Situated to the east of Baghdad, it is one of the governorates of central Iraq, and is famed for its palm groves and fruit orchards, especially its citrus trees. Arab historians in the old days mentioned it innumerable trees and plentiful waters. The center of the Governorate is Baquba, some 66 kms, away from Baghdad. This area is one of the most important in Iraq because of its ancient culture. Many archaeological tells have been identified, indicating early settlements that date back to the Al Ubaid period, about six thousand years ago, the old Babylonian age, and the dawn dynasties. Our archaeological information here was derived from the excavations conducted before World War 1. Further information has come to us from the more recent extensive excavations conducted at the start of the implementation of Himreen irrigation dam. The earlier digs revealed temples and places in ancient cities such as Tell Asmar (ancient Ishnunna), capital of the Ishnunna Kingdom, which flourished in the old Babylonian era. Also discovered here was the Khafaji site (ancient Tutoup), distinguished by its elliptical temple, about 15 kms, away from the old Diyala bridge. Thousands of clay tablets and cylinder seals were found here, all belonging to the Babylonian period and the age of the dawn of the dynasties.

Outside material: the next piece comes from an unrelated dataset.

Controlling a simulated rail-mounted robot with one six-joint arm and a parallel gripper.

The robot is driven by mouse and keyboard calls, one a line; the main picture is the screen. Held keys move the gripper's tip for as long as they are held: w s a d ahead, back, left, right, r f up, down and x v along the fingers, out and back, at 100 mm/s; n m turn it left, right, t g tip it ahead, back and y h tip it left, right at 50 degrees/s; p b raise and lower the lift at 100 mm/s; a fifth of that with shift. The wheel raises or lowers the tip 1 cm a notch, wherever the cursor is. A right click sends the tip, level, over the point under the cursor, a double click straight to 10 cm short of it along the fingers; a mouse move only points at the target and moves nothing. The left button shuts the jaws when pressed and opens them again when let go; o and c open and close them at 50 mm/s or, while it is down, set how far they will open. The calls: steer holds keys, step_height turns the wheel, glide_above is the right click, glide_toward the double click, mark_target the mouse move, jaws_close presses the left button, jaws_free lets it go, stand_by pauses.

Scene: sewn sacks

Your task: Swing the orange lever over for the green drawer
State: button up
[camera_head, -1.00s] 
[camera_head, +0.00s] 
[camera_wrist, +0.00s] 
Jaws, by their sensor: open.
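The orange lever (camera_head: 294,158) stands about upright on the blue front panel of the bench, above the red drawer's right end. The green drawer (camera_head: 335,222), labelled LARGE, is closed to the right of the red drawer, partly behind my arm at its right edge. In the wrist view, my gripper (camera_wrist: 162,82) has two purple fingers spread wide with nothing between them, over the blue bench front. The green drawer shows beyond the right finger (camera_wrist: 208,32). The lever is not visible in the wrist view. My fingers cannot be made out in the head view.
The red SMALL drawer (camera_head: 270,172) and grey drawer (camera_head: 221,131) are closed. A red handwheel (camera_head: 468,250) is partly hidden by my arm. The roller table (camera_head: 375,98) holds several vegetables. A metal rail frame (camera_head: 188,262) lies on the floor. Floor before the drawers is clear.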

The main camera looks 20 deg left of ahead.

Geographically and culturally important, the area kept its prominent position throughout the various Islamic eras.

Throughout the administrative centers of Diyala governorate you will find many privately owned hotels and casinos, together with tourist complexes, social clubs, excursion gardens, children’s playgrounds sports fields, modern markets, bookshops, public halls, cinemas and post offices.

ANBAR GOVERNORATE:
Situated near Baghdad Governorate, it is in central Iraq. It used to be called “Dulaim Liwa”, after the famed Dulaim tribes which mostly lived in it, and later it was called “Ramadi Liwa” after its main town, which is today the center of the governorate. Ramadi itself is a comparatively recent city, built by the Ottoman Wali of Baghdad Madhat Pasha (1869 – 1872). It is 105 kms north west of Baghdad. The present name of the governorate belongs to the old historic town of Anbar, 5 kms north of Faluja. Its unique ruins are still visible here and there, some of them surrounded by an old mud-brick wall.
Anbar flourished in pre-Islamic times. The historian Amianus Marcellinus referred to it in A.D. 363 as the second most important city in Iraq after Ctesiphon. It acquired special significance in Islamic times when the Arab Leader Sa’ad Bin Abi Waqqas built in it the third large mosque and later when Abul Abbas Al saffah, founder of the Abbasid dynasty, made it his capital in A.D. 752. Abu Ja’far Al mansour lived in it for some time before moving his capital to Hashimiya, near Kufa, and thence to Baghdad after he had built it.
Other major towns in Anbar governorate are Faluja, Heet, Haditha and Ana.
Any one visits this governorate must pay a visit to Habaniya lake and tourist village.